Tun Dr Mahathir Mohamad — who had been the 4th Prime Minister of Malaysia from 1981 to 2003 — was sworn in as the 7th Prime Minister of Malaysia by the Yang di–Pertuan Agong on 10 May 2018. In Tun Mahathir’s subsequent press conference, he made the following pledges:
“We promise to set up a good government. The government of course will be based on the Constitution and the law of this country. We are particularly keen to ensure that the Constitution is upheld. The laws of the country are what will guide us through our administration.. . .We also need to abolish laws that are oppressive and unfair: the Anti–Fake News Act 2018 and the National Security Council Act 2016, which are designed to frighten people.”
These promises of law reform that represent commitments from the leader of the new Government are encouraging, as the people of Malaysia deserve — and expect — no less.
These promises of law reform and the pledges that were contained in the ruling government’s election manifesto will be discussed in our much–awaited first plenary session, entitled “100 Days: Scorecard on GE14 Promises”.
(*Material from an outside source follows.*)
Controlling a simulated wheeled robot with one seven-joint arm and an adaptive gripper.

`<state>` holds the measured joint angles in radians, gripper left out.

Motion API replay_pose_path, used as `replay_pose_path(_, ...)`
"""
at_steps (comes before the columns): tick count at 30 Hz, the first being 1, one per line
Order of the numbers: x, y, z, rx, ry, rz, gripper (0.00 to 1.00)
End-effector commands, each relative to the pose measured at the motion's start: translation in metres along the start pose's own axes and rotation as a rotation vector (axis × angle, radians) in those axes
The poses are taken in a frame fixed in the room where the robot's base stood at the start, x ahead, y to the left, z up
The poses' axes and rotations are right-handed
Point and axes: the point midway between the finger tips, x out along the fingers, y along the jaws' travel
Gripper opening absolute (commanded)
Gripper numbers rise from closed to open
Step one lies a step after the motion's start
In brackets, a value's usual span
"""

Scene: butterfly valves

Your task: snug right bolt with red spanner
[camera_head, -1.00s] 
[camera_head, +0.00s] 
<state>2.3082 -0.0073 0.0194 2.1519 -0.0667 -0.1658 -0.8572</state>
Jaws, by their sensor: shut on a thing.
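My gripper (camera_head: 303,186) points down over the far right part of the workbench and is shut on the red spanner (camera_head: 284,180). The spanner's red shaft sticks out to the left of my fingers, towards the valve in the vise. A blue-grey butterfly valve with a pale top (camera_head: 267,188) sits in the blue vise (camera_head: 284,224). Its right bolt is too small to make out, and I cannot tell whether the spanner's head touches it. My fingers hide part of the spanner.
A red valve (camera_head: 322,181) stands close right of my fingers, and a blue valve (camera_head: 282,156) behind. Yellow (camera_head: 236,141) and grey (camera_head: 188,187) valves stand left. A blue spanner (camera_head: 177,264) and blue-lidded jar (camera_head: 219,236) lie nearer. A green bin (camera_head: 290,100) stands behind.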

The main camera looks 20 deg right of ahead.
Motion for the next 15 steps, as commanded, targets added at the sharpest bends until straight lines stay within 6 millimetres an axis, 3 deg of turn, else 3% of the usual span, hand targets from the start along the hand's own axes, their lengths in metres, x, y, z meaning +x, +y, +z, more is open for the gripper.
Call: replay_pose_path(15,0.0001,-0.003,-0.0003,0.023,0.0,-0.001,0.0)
New Office Bearers of the Judiciary
In addition to the change in the Executive and the appointment of the new Attorney General, there has also been a change in the Judiciary with the appointment of the new Office Bearers, which came after the recent resignations of the former Chief Justice of the Federal Court (“Chief Justice”) and former President of the Court of Appeal.
Allow me to take this opportunity to, on behalf of the Malaysian Bar, once again welcome and congratulate YAA Tan Sri Datuk Seri Panglima Richard Malanjum, YAA Tan Sri Datuk Wira Ahmad Haji Maarop, YAA Tan Sri Zaharah Ibrahim and YAA Datuk David Wong Dak Wah on their respective appointments as Chief Justice, President of the Court of Appeal, Chief Judge of Malaya and Chief Judge of Sabah and Sarawak. We are deeply honoured that all the office bearers have taken the time to be with us today at our 4th IMLC.
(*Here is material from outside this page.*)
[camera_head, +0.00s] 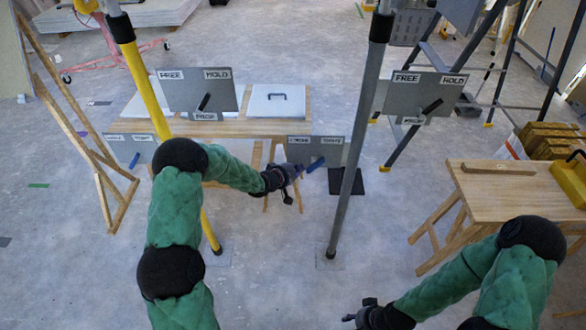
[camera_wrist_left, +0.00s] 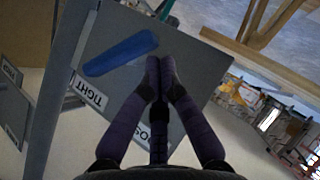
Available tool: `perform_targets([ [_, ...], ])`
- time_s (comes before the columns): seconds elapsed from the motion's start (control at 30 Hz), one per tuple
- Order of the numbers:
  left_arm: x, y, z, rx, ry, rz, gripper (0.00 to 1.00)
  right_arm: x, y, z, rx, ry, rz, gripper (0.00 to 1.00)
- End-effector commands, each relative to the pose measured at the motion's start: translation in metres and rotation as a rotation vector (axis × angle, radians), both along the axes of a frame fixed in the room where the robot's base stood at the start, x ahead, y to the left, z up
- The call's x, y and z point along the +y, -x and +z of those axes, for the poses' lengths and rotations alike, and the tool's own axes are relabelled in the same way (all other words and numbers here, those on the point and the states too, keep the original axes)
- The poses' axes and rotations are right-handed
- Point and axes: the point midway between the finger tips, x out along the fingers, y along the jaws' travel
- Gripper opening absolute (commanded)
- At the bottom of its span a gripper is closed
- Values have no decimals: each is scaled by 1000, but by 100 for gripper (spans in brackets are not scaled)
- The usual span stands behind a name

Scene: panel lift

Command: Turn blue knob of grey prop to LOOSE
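The grey prop (camera_head: 350,150) stands upright right of centre, with a grey plate (camera_head: 330,147) labelled LOOSE on the left and TIGHT on the right. The blue knob (camera_head: 315,165) on this plate is a slanted bar, its upper end towards the TIGHT side. In the left wrist view the knob (camera_wrist_left: 120,53) lies just left of my fingertips, and the LOOSE label is partly hidden by my fingers. My left gripper (camera_head: 294,172) is at the plate's left side. Its fingers (camera_wrist_left: 158,75) are together with nothing between them. My right gripper (camera_head: 358,312) is low, far from the prop; its fingers are unclear.
A yellow prop (camera_head: 145,80) stands to the left with its own plate and blue knob (camera_head: 134,160). FREE/HOLD panels (camera_head: 199,90) (camera_head: 425,93) are above. A wooden table (camera_head: 240,128) stands behind my left arm and another (camera_head: 515,190) at right. Floor between is open.

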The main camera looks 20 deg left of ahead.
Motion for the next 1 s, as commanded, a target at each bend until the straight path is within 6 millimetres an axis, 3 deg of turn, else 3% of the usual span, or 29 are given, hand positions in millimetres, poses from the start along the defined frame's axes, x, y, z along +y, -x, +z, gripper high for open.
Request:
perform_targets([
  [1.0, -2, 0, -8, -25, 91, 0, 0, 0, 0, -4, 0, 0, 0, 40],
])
Your appointments herald a new dawn of independence for the Judiciary, which we welcome. It is vitally important that individual Judges, and the Judiciary as an institution, are independent and courageous, and impervious to any and all improper pressure, so as to uphold and honour the rule of law.
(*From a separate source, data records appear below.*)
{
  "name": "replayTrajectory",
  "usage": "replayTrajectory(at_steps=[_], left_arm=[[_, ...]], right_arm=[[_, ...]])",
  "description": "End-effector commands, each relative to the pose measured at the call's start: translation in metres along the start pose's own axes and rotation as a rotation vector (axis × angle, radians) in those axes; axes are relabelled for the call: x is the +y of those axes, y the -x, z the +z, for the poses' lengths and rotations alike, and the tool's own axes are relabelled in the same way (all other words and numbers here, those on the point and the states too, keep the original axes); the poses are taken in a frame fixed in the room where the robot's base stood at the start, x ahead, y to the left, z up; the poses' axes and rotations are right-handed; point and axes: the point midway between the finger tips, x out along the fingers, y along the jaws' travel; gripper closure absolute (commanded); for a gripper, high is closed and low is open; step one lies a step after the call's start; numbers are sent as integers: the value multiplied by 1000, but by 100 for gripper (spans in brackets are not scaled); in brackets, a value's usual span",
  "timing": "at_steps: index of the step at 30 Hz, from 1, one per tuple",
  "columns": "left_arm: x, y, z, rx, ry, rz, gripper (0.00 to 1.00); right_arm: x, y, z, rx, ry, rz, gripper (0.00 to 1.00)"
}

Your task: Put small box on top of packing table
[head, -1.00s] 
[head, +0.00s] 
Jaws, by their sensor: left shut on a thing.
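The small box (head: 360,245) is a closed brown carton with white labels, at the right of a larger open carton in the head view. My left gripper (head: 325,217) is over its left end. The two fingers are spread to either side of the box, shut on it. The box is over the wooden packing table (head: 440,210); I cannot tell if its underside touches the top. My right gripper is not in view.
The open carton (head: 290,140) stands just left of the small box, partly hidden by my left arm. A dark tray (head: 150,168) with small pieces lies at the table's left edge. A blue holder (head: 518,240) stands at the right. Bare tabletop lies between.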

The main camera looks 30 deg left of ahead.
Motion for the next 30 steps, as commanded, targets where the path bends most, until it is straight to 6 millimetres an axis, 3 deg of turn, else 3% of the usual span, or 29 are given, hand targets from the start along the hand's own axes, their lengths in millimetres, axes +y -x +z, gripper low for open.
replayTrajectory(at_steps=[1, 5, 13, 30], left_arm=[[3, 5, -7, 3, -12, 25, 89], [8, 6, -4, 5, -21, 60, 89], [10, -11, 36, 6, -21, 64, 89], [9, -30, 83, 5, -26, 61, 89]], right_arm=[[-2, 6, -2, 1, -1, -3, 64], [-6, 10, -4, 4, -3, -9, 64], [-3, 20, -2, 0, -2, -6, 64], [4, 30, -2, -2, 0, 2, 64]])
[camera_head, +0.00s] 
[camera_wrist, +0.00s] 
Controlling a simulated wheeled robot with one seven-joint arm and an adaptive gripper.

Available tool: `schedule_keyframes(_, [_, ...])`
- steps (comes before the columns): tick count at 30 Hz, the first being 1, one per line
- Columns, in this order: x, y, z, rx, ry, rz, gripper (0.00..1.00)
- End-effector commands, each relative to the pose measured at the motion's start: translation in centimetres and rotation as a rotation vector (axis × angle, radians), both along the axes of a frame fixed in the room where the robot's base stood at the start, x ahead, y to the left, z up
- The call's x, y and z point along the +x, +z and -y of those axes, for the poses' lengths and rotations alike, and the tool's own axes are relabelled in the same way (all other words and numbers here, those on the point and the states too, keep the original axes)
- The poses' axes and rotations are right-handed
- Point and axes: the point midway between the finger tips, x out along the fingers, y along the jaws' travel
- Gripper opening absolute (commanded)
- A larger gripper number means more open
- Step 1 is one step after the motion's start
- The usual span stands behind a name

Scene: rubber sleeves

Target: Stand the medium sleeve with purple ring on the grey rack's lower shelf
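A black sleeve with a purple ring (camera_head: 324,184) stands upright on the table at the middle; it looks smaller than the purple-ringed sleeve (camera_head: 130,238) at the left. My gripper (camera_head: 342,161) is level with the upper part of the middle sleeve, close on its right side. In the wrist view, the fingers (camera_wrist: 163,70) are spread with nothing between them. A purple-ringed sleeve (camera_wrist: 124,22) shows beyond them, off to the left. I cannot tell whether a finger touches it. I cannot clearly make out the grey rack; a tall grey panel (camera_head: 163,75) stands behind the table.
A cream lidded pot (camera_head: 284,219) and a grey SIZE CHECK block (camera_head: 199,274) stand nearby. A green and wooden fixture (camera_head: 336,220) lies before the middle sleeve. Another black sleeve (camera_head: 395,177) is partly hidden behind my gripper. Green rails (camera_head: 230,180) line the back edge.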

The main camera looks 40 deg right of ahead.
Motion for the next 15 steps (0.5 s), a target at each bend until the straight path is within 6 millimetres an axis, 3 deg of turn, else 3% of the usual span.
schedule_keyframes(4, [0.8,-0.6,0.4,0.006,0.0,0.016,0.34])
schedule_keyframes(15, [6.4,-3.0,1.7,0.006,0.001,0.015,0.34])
The Malaysian Bar looks forward to working with all of you in your new capacities, and to cultivating a stronger and more effective relationship with the Judiciary based on mutual respect and with due regard of each other’s role in the administration of justice in Malaysia.
Ministry of Law and Law Commission
With the change in the Executive, consequentially, there have been changes in government policy on various matters, which in turn have had an effect on issues of the rule of law.
The Malaysian Bar welcomes the announcement last month by Datuk Liew Vui Keong, Minister in the Prime Minister’s Department in charge of law, to establish an independent, stand–alone Ministry of Law, as well as a Law Commission, to facilitate and carry out law reforms that are necessary, including the review and/or repeal of regressive or draconian laws.
The Malaysian Bar views the establishment of an independent and stand–alone Ministry of Law as a vital step towards fulfilling the electoral promises of the Government, particularly in respect of strengthening the institutions of state.
As is the practice in other jurisdictions, a full–fledged Ministry of Law would function autonomously and be dedicated to the development of the legal sector.
We also fully support the creation of an independent Law Commission to conduct thorough research and consultation, with the aim of reviewing existing legislation and recommending areas for reform, and to promote and strengthen the rule of law. A Law Commission that is separate and autonomous in both structure and function, and which encourages participation from relevant stakeholders, including the public, promotes much–needed and healthy discourse, and the development of sound laws and legal policies.
Raising the Bar
As we urge the Government of Malaysia to raise its bar in upholding the rule of law, so too must we strive to raise our expectations of ourselves as law practitioners.
The IMLC provides an excellent opportunity for us to further develop ourselves and the legal profession, for the topics that we will discuss over the next four days cover the length and breadth of the law, technical matters and societal issues. They range from artificial intelligence to cyber risk, from the future of lawyering evolving law firm structures, and much more!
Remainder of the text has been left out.